Tracing the Evolution of $Ω_m(z)$ over the Last 10 Billion Years with Non-parametric Methods

Abstract

We investigate the redshift evolution of the matter density parameter, $Ω_m(z)$, using galaxy cluster gas mass fraction measurements combined with cosmic chronometer $H(z)$ data and type Ia supernova luminosity distances. Our approach employs Gaussian Process Regression to reconstruct $Ω_m(z)$ in a non-parametric way, remaining only weakly dependent on a specific background cosmology. The reconstructed evolution is consistent with the standard $ρ_m \propto (1+z)^3$ scaling predicted by the $Λ$CDM model. We obtain $Ω_{m0}=0.296 \pm 0.044$ from the 44-cluster sample, and $Ω_{m0}=0.271 \pm 0.016$, $0.253 \pm 0.017$, and $0.210 \pm 0.013$ for the 103-cluster compilation, depending on the assumed mass calibration. While $Ω_m(z)$ follows the expected redshift behaviour, the inferred value of $Ω_{m0}$ shows a strong dependence on the cluster mass calibration. Within this framework, mass bias emerges as the dominant source of uncertainty, exceeding statistical errors.

Figures (5)

• Figure 1: Gaussian Process reconstructions of cosmological observables. Left: $H(z)$ reconstructed from 32 cosmic chronometer measurements Moresco:2022phi. Right: luminosity distance $D_L(z)$ reconstructed from the binned Union3 dataset Rubin:2023jdq. Shaded regions represent the $1\sigma$ and $2\sigma$ confidence intervals.
• Figure 2: Gas mass fraction ($f_{\rm gas}$) measurements for the cluster samples. The left panel corresponds to the 44-cluster sample, while the right panel shows the 103-cluster sample.
• Figure 3: Reconstruction of the matter density parameter $\Omega_m(z)$ from the 44-cluster $f_{\rm gas}$ sample.
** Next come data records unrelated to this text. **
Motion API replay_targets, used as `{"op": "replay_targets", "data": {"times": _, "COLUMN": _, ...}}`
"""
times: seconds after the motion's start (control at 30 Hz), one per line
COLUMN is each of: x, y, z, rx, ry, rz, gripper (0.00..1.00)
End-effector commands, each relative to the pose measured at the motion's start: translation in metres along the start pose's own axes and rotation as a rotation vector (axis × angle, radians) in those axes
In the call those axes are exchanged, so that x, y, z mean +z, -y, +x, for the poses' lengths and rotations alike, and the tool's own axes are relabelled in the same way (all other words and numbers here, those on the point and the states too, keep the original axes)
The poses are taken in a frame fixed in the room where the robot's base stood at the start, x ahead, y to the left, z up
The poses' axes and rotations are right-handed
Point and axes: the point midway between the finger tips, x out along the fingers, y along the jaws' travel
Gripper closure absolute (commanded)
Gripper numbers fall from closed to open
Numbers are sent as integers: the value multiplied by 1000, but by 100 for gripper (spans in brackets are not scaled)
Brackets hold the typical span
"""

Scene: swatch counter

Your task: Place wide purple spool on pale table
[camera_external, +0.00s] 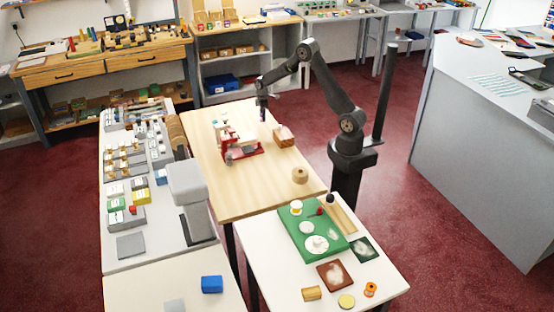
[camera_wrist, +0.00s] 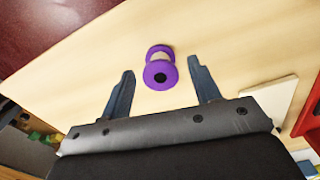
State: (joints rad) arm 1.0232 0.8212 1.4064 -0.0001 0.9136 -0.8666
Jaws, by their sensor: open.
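The purple spool (camera_wrist: 160,74) has two purple flanges, a pale core and a dark hole in the near end. In the wrist view it is over the light wood table (camera_wrist: 220,30), ahead of my gripper (camera_wrist: 160,84) and between the lines of its two fingers. The fingers are spread apart and do not touch it. In the external view my gripper (camera_external: 262,102) points down over the far part of the light wood table (camera_external: 225,195), with a small purple patch, likely the spool (camera_external: 263,115), just below it. A white table (camera_external: 265,255) stands in front.
A red-and-white device (camera_external: 240,147) and a wooden block (camera_external: 284,136) stand near my gripper. A tan round piece (camera_external: 300,175) sits nearer the front. The white table holds a green board (camera_external: 298,243), coasters and an orange spool (camera_external: 371,289); its front-left part is clear.

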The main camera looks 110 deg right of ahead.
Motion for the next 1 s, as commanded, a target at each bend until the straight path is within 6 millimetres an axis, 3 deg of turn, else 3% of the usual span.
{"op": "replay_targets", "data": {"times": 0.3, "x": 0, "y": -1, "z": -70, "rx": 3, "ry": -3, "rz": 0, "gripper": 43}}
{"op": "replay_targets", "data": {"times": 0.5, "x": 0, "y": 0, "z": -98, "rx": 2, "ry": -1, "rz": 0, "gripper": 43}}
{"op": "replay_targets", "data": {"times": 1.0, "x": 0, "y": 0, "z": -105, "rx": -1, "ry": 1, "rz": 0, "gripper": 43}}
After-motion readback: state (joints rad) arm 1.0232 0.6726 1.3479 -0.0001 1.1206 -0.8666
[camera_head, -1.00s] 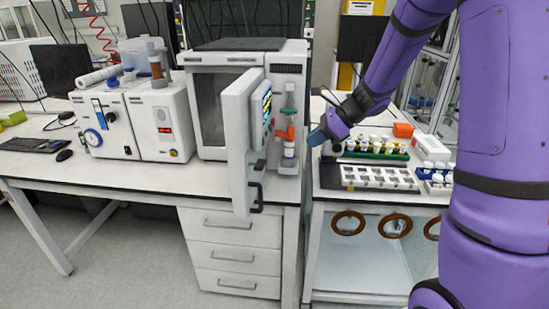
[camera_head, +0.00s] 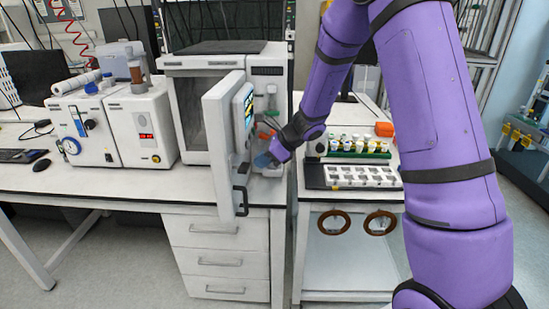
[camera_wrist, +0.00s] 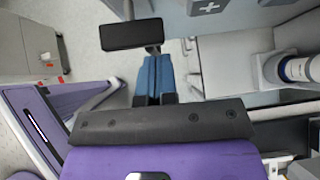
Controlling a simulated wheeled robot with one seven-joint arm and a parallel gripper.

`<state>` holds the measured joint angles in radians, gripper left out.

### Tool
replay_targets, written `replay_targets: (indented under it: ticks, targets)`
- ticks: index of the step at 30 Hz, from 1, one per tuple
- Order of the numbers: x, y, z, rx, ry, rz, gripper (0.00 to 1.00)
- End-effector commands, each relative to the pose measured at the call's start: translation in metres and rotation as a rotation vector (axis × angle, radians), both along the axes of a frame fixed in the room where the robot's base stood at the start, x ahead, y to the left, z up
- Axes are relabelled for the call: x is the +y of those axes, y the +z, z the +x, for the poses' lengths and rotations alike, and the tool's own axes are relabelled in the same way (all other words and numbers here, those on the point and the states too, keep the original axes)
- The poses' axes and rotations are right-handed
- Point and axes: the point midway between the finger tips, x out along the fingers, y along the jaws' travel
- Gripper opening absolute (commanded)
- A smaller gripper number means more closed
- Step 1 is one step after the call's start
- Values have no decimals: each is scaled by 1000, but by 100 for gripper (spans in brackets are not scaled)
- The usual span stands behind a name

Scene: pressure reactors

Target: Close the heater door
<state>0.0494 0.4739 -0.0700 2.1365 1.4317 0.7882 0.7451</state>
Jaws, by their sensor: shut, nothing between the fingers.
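The heater (camera_head: 226,60) is a white box on the bench with a dark chamber. Its white door (camera_head: 222,140) stands wide open toward me, with a lit panel on its right face and a black handle (camera_head: 241,198) low near its free edge. My gripper (camera_head: 264,160), with blue fingers, is just right of the door's panel side. In the wrist view the fingers (camera_wrist: 155,75) are together and empty. The handle (camera_wrist: 131,35) shows close beyond them, and part of the door (camera_wrist: 215,8) is at the top. Whether fingers and handle touch is unclear.
A white bottle (camera_wrist: 300,68) stands at the heater's front right, close to my gripper. Right of it are a green rack (camera_head: 352,153) of vials and a white tray (camera_head: 360,176). White instruments (camera_head: 138,120) stand left of the heater. Floor is open before the drawers.

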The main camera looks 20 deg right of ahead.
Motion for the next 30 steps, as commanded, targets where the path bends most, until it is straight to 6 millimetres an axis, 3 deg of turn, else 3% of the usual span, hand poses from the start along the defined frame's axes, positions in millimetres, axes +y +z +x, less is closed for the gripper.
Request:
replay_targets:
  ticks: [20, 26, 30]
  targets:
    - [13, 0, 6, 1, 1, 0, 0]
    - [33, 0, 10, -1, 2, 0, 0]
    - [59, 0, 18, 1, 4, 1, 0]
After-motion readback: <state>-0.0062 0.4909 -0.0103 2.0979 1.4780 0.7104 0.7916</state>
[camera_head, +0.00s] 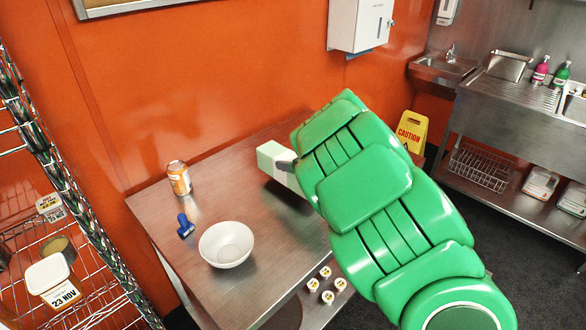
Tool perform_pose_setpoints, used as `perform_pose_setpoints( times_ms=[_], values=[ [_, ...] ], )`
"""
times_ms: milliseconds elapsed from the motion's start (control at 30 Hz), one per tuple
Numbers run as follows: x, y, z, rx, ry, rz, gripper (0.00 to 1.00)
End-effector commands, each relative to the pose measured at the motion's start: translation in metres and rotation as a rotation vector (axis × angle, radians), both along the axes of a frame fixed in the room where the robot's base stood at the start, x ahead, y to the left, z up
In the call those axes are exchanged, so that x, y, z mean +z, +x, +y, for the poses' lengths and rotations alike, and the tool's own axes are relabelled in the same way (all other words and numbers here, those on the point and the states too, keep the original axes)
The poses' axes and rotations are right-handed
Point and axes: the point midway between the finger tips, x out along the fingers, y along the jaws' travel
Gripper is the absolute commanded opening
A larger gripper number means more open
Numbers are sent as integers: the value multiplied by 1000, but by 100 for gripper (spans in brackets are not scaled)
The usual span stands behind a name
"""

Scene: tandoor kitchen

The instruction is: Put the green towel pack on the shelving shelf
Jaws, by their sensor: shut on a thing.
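The green towel pack (271,154) is a pale green and white box over the back right part of the steel table. My green arm reaches in from the lower right and hides much of the pack's right side. My gripper (285,165) is shut on the pack; only a dark finger shows against it. A dark shadow or reflection lies on the table below it. I cannot tell how far the pack is above the tabletop. The wire shelving (85,267) stands at the left edge, with tubs on one shelf and some bare wire at its right.
On the steel table (158,207) stand an orange can (179,178), a blue tool (185,226) and a white bowl (226,244). A labelled white tub (52,281) is on the shelving. Several small cups (327,285) sit on the lower shelf. A yellow caution sign (411,131) stands behind.

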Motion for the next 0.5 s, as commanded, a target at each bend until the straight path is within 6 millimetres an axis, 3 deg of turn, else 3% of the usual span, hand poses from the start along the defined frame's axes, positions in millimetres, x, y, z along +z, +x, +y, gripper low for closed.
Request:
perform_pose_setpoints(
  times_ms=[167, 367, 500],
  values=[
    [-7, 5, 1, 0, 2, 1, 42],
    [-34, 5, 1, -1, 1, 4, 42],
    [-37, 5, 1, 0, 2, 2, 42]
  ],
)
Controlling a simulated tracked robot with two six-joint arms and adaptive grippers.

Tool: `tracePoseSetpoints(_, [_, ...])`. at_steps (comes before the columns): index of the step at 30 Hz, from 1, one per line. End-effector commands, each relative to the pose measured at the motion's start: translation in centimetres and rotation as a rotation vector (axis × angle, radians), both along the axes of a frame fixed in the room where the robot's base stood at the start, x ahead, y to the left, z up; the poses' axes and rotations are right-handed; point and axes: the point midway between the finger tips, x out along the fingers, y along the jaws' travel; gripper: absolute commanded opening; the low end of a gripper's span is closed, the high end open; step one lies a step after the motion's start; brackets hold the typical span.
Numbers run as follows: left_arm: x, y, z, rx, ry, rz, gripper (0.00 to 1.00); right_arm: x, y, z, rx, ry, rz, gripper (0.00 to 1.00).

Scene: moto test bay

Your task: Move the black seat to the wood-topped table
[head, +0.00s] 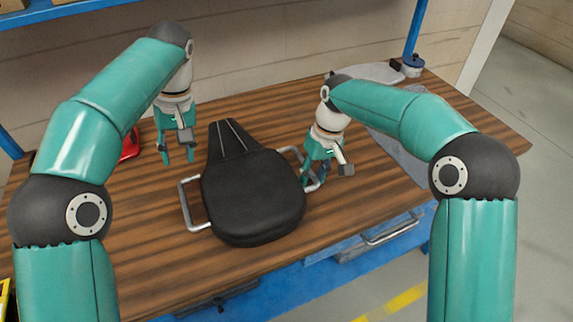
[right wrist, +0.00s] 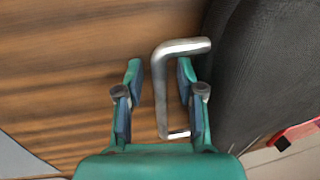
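The black seat (head: 252,200) lies on the wood-topped table (head: 130,245), its narrow end toward the back. A metal handle sticks out from each side: the left handle (head: 187,205) and the right handle (head: 296,153). My right gripper (head: 314,184) is at the right handle. In the right wrist view its open fingers (right wrist: 160,76) stand on either side of the handle bar (right wrist: 161,88), with gaps visible, and the seat (right wrist: 265,75) shows beside them. My left gripper (head: 178,160) is open and empty, pointing down, behind and left of the seat, apart from the left handle.
A red object (head: 130,146) lies at the back left, partly hidden by my left arm. Grey items (head: 400,145) lie on the right part of the table. A blue shelf edge (head: 50,14) runs along the top left. Bare tabletop shows left of the seat.

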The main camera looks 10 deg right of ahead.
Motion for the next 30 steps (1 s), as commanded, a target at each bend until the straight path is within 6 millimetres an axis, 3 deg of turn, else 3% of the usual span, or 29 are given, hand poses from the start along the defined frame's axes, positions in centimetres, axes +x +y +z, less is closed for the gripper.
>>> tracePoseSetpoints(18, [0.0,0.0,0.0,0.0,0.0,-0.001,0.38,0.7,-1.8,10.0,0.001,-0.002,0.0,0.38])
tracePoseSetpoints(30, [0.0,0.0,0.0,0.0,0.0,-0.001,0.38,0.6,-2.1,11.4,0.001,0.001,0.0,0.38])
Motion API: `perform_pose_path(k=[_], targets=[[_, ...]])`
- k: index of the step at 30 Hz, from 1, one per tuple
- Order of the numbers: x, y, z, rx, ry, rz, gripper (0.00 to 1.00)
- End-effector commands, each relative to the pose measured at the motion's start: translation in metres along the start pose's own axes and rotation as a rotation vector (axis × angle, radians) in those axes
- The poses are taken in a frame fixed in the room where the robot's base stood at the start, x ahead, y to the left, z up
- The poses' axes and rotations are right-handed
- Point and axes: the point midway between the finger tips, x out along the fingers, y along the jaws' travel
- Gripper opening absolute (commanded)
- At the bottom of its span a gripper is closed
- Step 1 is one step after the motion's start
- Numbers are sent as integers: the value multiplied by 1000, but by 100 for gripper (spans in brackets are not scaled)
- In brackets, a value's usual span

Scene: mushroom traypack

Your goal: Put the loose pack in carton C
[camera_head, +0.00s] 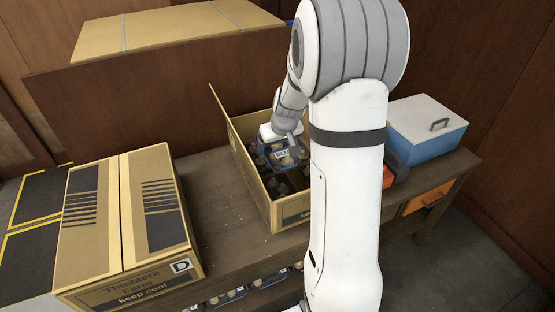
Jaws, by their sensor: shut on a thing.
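An open carton (272,213) stands on the wooden table in the middle, partly hidden by my arm. No letter shows on its visible side, so I cannot tell whether it is carton C. Several dark packs with pale mushrooms lie inside it. My gripper (279,141) is over the open carton, shut on a blue-edged mushroom pack (286,156). The pack is at or just above the carton's opening, slightly tilted. I cannot tell whether it touches the packs below.
A closed carton marked D (181,266) stands at the left. A blue cooler with a white lid (428,122) sits at the right, near an orange drawer (428,198). Several packs (230,297) lie on a shelf below the table (211,225). An upright flap (222,117) edges the open carton.

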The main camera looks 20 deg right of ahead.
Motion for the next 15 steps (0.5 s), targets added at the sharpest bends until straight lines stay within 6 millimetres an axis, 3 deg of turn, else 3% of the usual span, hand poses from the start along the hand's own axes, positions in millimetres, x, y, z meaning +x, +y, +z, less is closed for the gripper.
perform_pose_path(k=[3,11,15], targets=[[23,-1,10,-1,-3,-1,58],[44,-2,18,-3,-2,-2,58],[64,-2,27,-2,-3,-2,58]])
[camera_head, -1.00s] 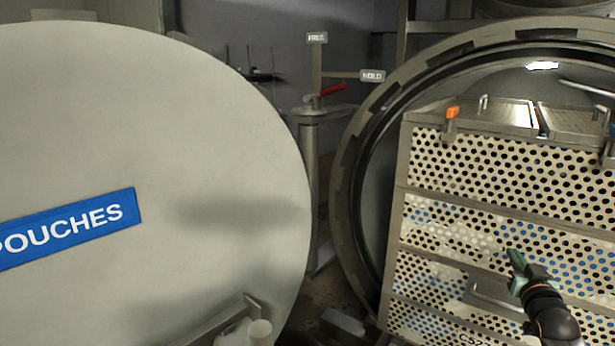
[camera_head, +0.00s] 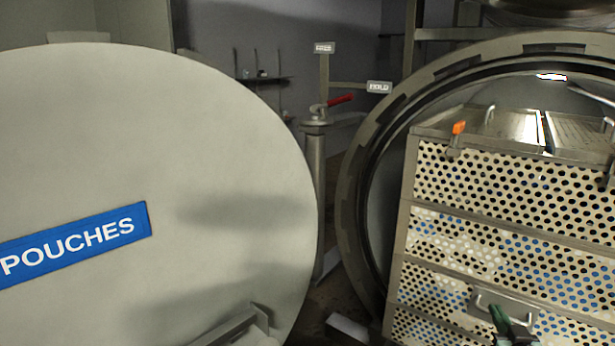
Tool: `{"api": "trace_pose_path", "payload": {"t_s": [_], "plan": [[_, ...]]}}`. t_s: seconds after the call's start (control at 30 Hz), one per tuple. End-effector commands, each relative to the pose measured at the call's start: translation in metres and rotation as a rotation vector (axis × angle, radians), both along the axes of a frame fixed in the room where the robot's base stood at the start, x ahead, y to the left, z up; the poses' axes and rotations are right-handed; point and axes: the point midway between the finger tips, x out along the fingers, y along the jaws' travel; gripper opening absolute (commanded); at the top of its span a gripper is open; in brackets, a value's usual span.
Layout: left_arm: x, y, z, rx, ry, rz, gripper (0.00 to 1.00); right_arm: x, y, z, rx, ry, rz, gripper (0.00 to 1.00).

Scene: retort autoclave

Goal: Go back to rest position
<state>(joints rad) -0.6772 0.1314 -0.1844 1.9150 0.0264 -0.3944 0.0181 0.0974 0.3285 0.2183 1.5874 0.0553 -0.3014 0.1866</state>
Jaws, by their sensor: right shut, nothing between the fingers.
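My right gripper (camera_head: 499,316) shows at the bottom edge of the head view, right of centre. Only its dark green fingers show, and they look shut and empty. It is in front of the lower part of the perforated basket stack (camera_head: 515,195), close to a metal handle (camera_head: 505,303) in the picture; I cannot tell whether it touches. My right arm is mostly below the frame. My left gripper is not in view.
The large round door (camera_head: 180,170) with a blue POUCHES label (camera_head: 75,244) stands open at left. The basket stack sits in the round vessel opening (camera_head: 357,190) at right. A post with a red lever (camera_head: 340,99) stands between them.

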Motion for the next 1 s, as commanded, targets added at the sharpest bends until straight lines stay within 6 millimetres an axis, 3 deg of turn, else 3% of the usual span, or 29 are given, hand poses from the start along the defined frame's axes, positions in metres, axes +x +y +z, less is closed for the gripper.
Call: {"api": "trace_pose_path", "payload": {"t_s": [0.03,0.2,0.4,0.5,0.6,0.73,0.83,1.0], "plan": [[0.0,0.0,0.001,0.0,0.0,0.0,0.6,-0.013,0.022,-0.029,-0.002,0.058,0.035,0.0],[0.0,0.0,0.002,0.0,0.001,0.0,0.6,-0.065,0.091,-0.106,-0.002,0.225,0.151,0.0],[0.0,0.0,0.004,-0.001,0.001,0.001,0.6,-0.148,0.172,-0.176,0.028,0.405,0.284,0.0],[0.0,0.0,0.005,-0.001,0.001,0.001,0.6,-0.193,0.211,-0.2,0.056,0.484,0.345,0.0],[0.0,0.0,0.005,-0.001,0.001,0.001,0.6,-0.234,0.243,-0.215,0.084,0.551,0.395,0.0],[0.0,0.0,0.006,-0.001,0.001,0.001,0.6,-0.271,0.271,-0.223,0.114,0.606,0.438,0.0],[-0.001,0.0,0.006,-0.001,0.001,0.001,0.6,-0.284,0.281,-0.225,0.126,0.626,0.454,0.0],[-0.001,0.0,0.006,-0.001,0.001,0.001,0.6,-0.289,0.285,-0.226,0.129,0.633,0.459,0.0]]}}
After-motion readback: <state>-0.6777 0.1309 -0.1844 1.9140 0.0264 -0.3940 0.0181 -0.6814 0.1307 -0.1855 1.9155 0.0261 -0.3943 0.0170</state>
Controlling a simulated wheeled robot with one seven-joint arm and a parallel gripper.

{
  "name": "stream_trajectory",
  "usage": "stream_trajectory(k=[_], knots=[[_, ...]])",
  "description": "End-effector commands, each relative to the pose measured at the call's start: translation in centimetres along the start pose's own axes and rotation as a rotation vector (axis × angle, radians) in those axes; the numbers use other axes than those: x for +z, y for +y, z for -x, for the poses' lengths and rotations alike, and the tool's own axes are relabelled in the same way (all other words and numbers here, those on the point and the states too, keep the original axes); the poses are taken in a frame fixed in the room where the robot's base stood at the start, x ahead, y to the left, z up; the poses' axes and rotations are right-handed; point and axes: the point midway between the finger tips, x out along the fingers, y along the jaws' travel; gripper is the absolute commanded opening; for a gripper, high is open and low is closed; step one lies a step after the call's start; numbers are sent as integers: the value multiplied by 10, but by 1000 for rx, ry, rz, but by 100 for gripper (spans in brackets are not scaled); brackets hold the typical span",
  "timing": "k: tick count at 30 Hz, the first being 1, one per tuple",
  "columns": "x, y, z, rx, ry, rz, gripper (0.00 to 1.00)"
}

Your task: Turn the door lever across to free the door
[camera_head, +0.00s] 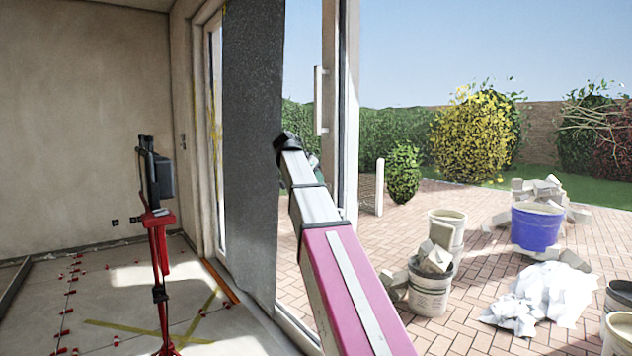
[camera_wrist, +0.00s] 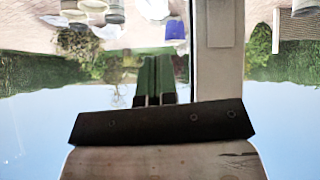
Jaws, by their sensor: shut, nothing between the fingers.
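The door lever (camera_head: 319,101) is a pale upright bar on the white frame of the glass door (camera_head: 348,120) in the head view. It stands vertical. My gripper shows in the wrist view (camera_wrist: 155,62) as two green fingers side by side, shut and empty. In the head view the black end of my arm is left of and a little below the lever, apart from it in the picture. My fingers are mostly hidden there. The upside-down wrist view shows the white door frame (camera_wrist: 217,75) right of my fingers, with a pale plate (camera_wrist: 220,24) on it.
A dark grey hanging sheet (camera_head: 250,150) covers the opening left of my arm. A red stand (camera_head: 160,240) with a dark device is further left on the tiled floor. Outside are a blue tub (camera_head: 537,228), buckets (camera_head: 430,290) and rubble on brick paving.

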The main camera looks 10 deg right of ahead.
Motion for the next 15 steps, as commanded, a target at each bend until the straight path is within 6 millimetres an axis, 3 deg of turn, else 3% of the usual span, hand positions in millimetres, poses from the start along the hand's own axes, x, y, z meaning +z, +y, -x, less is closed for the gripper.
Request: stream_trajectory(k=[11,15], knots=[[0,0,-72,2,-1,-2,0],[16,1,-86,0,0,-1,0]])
The shaded regions represent the $1\sigma$ and $2\sigma$ confidence levels, and the dashed line corresponds to the $\Lambda$CDM prediction.
• Figure 4: Reconstruction of $\Omega_m(z)$ from the 103-cluster $f_{\rm gas}$ sample for different mass calibration schemes. Top left: $K^{\mathrm{CCCP}}$. Top right: $K^{\mathrm{CLASH}}$. Bottom: $K^{\mathrm{CMB}}$.
• Figure 5: One-dimensional posterior distributions of $\Omega_{m0}$ derived from Gaussian Process reconstructions of $\Omega_m(z)$, highlighting the impact of different cluster samples and mass calibration schemes.